Secondo un rapporto di polizia del 1834, Voyer d’Argenson si sarebbe recato al comitato della società che si occupava degli operai per sostenere la necessità delle “coalitions” e della formazione di un comitato centrale in rappresentanza di tutte le classi operaie. Buonarroti comprese quindi l’importanza delle associazioni operaie che si formavano spontaneamente, cercando l’unione più stretta possibile con queste. All’influenza diretta di Buonarroti è dovuta probabilmente la formazione delle “Legioni Rivoluzionarie” e della “Società delle Famiglie” nel 1835. Nel 1836 nasce la “Società delle Stagioni”, ad opera dei suoi eredi diretti Blanqui, Barbés e l’operaio Bernard. In questi ultimi anni le difficoltà economiche del vecchio rivoluzionario sono alleviate dall’aiuto dell’amico e comunista marchese Voyer d’Argenson. Buonarroti muore il 17 settembre 1837, all’età di 76 anni.


Con Giuseppe Mazzini

È interessante il rapporto tra Buonarroti e il repubblicano italiano Giuseppe Mazzini per la chiarezza da cui risaltano le rispettive posizioni. All’inizio del 1831 è fondata a Parigi la “Giunta Liberatrice Italiana” con un esecutivo di tre membri: Buonarroti, Pietro Mirri (suo fedele collaboratore) e il moderato Salfi. Della Giunta faceva parte anche un altro suo fidato collaboratore, il conte Carlo Bianco di Saint-Jorioz, autore della “Guerra per bande applicata all’Italia” e capo della setta degli Apofasimeni. Dopo il fallimento dei moti del 1831, e in particolare della ambigua e sgangherata spedizione in Savoia, Buonarroti si dimette dal direttorio esecutivo con la conseguente fine della Giunta Liberatrice.

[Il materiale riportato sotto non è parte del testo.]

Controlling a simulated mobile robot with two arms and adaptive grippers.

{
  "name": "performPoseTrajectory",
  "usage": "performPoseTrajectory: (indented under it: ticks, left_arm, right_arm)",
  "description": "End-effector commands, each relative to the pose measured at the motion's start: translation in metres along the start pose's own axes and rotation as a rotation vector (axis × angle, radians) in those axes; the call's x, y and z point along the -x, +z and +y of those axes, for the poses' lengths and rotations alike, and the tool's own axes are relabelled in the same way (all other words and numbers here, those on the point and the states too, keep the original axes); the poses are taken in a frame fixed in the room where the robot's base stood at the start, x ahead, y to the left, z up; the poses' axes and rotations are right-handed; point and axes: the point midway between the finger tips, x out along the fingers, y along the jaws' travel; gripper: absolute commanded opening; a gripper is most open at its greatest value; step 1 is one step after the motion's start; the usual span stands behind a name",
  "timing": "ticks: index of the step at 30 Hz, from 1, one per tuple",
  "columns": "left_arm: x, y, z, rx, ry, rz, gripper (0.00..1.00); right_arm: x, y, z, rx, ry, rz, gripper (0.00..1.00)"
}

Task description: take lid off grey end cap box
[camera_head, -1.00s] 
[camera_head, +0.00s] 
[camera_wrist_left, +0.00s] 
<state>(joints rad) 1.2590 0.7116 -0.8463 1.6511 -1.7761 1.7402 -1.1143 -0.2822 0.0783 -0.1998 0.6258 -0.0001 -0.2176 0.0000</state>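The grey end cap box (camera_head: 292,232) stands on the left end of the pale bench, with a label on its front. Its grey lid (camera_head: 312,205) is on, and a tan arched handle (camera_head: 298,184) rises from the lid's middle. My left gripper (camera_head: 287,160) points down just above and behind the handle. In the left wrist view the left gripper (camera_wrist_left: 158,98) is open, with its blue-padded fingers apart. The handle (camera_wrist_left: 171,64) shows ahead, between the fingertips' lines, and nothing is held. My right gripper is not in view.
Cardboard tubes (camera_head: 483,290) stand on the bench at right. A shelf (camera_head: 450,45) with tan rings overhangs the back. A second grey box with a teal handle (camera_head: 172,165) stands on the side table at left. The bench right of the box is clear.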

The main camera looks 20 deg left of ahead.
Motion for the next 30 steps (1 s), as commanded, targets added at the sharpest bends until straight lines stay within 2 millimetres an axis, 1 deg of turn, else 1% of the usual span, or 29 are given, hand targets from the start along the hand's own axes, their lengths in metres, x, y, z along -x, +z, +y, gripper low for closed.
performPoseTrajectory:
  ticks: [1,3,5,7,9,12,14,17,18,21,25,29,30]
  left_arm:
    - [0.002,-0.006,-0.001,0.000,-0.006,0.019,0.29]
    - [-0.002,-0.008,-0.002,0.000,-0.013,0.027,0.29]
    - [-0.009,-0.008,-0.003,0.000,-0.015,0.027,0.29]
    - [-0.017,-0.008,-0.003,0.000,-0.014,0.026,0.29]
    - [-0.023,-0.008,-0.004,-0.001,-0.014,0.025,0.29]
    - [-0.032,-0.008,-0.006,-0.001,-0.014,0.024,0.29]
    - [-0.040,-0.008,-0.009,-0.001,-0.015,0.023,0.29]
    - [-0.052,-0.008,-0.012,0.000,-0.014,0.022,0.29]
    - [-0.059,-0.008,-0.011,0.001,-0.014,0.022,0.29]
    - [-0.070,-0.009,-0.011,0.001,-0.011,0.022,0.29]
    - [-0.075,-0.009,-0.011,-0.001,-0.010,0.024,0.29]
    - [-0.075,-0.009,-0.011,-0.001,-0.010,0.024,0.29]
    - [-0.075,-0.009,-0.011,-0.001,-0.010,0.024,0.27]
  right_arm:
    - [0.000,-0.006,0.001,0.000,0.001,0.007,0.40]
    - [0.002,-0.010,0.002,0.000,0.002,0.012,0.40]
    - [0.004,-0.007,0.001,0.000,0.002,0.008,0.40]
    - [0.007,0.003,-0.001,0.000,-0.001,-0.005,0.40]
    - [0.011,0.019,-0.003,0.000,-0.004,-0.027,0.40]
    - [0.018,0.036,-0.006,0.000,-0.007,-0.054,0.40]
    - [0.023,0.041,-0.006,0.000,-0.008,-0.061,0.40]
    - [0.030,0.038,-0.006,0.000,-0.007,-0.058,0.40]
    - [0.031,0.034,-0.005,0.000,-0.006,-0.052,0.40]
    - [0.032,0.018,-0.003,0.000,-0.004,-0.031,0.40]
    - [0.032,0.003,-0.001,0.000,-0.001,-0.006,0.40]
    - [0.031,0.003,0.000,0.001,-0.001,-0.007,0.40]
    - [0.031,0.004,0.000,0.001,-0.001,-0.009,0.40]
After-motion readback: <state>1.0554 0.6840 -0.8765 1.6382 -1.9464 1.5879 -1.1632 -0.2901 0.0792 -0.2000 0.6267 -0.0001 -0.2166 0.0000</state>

Nello stesso anno fonda la setta dei “Veri Italiani”, assai diffusa in Toscana e in particolare a Livorno, mentre Mazzini fonda la “Giovine Italia”. Giuseppe Mazzini, nato a Genova nel 1805 da famiglia di tradizioni gianseniste, già membro della Carboneria e della setta degli Apofasimeni, dopo una iniziale per quanto generica influenza buonarrotiana, ne subisce una più evidente sansimoniana. Nel 1832 è stretto un accordo tra le due organizzazioni consistente in una “comunione di consigli e di mezzi di propagazione” in vista di un prossimo “moto universale italiano”, mantenendo entrambe una totale indipendenza riguardo “alle forme e al modo dei lavori”. Riconosciamo con difficoltà il Mazzini del 1831, che parlando della Francia si pronuncia contro «l’aristocrazia bourgeoise, finanziaria, proprietaria», e quanto all’Italia del «trionfo d’una classe sovra un’altra, d’un’aristocrazia nuova sopra una vecchia». Dice ancora: «le masse sentirono confusamente che si trattava della classe media, non dell’ultima, e anzi che la rivoluzione era fatta col terrore di risvegliarla».

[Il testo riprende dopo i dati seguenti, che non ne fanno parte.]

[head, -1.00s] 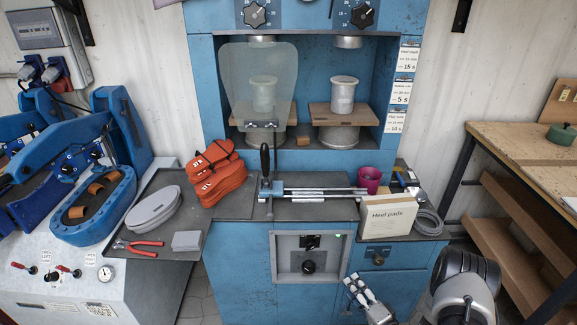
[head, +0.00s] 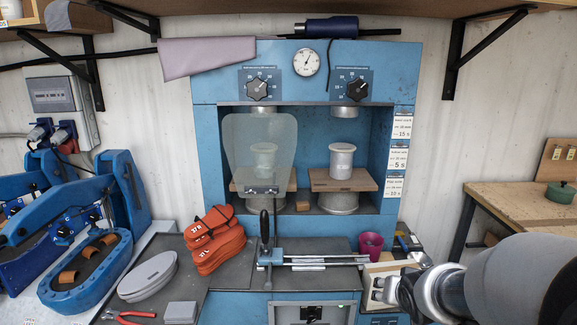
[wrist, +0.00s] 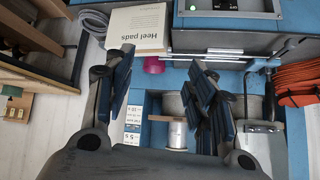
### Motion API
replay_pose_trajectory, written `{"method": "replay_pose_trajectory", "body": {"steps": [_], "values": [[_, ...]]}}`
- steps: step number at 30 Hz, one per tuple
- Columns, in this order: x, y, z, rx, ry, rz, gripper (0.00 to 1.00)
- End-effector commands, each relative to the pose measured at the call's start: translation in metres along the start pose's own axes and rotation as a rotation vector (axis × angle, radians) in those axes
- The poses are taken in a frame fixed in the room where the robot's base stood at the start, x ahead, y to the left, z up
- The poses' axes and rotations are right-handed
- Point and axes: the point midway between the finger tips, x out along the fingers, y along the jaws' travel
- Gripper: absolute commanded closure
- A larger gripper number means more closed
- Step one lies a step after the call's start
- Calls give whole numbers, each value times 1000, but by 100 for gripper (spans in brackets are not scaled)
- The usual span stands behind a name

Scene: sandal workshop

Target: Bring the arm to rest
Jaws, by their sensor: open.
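My gripper (head: 385,289) is at the lower right of the head view, in front of the Heel pads box (head: 372,270), which it partly hides. The grey arm comes in from the right edge. In the wrist view my gripper (wrist: 160,62) has its two dark fingers spread wide apart, with nothing between them. The cream Heel pads box (wrist: 138,28) shows near the top there, beyond the left finger. From these views I cannot tell how far the gripper is from the box.
The blue press (head: 207,150) stands ahead, with a clear guard plate and two stations. Orange sandal parts (head: 215,240), a grey oval pad (head: 148,275) and red pliers (head: 130,317) lie left. A magenta cup (head: 371,244) stands behind the box. A wooden bench (head: 510,205) is at right.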

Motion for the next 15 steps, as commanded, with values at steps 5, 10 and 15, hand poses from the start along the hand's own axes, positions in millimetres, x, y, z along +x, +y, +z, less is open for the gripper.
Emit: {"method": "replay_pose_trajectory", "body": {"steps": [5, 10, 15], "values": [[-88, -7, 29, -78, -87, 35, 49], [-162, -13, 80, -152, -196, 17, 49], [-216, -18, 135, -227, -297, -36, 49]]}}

In questi primi scritti, dove fa anche l’elogio della Montagna e di Robespierre, Mazzini intende per “popolo” la massa dei lavoratori, tutto ciò che non è borghesia né aristocrazia. Questo apparente sentimento classista è dovuto all’ambiente buonarrotiano in cui ha mosso i primi passi, e in particolare a Carlo Bianco di Saint-Jorioz, nella cui setta inizialmente militava. Già pochi mesi dopo, nel 1832, le parole del genovese cambiano rapidamente. Scrive lo storico Alessandro Galante Garrone: «Il principio sansimoniano dell’associazione universale sottentrerà a quello buonarrotiano della lotta di classe».

In una circolare della Carboneria riformata buonarrotiana di fine 1832 leggiamo: «E’ evidente per i migliori patrioti polacchi che i Russi trionfarono perché la Dieta e il Governo, composti di nobili e di borghesi i quali ebbero solo amore di se stessi, non volendo far leggi né creare istituti a utile popolare, temevano armare i contadini e incoraggiarli per sottrarsi all’oppressione sotto cui gemevano». È questa probabilmente, negli anni in questione, l’unica interpretazione classista della sconfitta dell’insurrezione polacca.

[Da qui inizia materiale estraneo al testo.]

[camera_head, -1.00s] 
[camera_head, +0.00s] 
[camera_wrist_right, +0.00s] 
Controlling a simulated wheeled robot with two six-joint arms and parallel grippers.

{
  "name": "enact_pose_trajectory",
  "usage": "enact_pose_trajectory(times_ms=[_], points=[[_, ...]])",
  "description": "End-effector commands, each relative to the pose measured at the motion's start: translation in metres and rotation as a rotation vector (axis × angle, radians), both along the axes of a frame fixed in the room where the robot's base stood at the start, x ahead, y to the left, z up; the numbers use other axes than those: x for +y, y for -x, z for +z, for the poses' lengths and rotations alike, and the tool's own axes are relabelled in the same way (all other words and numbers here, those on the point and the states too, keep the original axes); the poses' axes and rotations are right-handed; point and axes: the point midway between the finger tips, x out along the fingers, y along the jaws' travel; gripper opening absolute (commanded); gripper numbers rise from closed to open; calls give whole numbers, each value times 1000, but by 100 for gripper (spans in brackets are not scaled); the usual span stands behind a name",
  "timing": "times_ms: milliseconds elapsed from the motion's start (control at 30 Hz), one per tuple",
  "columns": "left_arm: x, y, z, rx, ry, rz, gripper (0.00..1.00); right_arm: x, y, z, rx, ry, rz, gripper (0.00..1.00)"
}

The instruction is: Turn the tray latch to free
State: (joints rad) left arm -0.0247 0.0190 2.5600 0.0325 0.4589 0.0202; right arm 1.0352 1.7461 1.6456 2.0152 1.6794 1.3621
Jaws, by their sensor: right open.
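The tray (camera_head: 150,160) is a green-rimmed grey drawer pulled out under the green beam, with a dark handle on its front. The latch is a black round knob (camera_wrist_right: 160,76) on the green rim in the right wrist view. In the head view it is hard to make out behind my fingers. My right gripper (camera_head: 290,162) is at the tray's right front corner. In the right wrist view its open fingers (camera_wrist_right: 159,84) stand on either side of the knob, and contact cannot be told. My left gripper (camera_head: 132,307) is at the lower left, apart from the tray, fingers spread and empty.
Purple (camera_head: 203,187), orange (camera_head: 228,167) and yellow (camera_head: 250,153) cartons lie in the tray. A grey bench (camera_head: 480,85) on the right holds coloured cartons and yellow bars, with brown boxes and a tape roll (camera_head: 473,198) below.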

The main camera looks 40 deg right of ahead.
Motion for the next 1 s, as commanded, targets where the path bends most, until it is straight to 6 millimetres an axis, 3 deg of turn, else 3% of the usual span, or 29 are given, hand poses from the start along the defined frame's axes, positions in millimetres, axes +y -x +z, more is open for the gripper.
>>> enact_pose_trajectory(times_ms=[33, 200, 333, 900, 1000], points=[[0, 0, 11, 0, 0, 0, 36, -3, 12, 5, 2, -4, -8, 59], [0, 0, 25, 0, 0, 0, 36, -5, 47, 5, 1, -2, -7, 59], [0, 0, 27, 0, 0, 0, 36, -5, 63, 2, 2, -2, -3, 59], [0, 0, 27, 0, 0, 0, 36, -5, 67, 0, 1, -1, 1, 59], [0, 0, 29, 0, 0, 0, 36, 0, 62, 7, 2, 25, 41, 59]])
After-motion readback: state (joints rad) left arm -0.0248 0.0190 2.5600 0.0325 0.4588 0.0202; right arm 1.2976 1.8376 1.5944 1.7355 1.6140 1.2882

Carlo Rusconi, ministro degli esteri della Repubblica Romana del 1849, scrive nelle sue memorie di un colloquio del 1831 con Buonarroti, dove questo dice di Mazzini: «È una buona natura, un giovane di sensi egregi che ha inanzi a sé un grande avvenire; io l’amo come un figliuolo, sebbene tema i suoi istinti religiosi. Bisogna che tutto si fondi sulla ragione, non sopra idee trascendenti, e la ragione qui basta. Qui son di fronte due partiti, uno che ha tutto e vuol tutto, l’altro che non ha nulla e deve aver tutto».

Mazzini nel 1833 scrive all’amico Luigi Melegari: «Certo: la mia repubblica non istà nell’innalzare una classe – e sia qualunque – struggendone un’altra. La mia Repubblica basa sul Popolo – per Popolo intendo l’aggregato di tutte le classi (...) Non vogliamo sovversioni di diritti legittimamente acquistati, non leggi agrarie, non violazioni inutili di facoltà individuali, non usurpazioni di proprietà (...) La Giunta centrale dei Veri Italiani è francese, in fondo. I Veri Italiani sono un laccio teso agl’Italiani, perché perdano il frutto di tutti i lavori, e soggiacciano bellamente alla direzione straniera, al giogo francese».

Già a questo punto vediamo che per Mazzini la lotta di classe costituiva una pericolosa divisione all’interno del popolo italiano, ed era considerata un ostacolo al raggiungimento dell’indipendenza e della repubblica, e quindi della “missione“ dell’Italia. Inoltre per lui i metodi “terroristici”, se erano stati necessari in Francia, non lo erano in Italia, in quanto: «tra noi, i nemici delle libere istituzioni son pochi; e quei pochi tremanti; e se l’armi austriache non li proteggono, nulli (...) Tra noi il patriziato, servo com’è il popolo, ha rinnegato oggimai ogni spirito di casta, e si è affratellato». Scrive inoltre Mazzini in una lettera a Melegari: «I buonarrotisti sono in genere nemici nostri, perché i più birbanti, e ipocriti di libertà, e pochi, e degli utopisti, cervelli stretti».

Mazzini parla di sistema teocratico della centrale buonarrotiana e di “papato repubblicano”.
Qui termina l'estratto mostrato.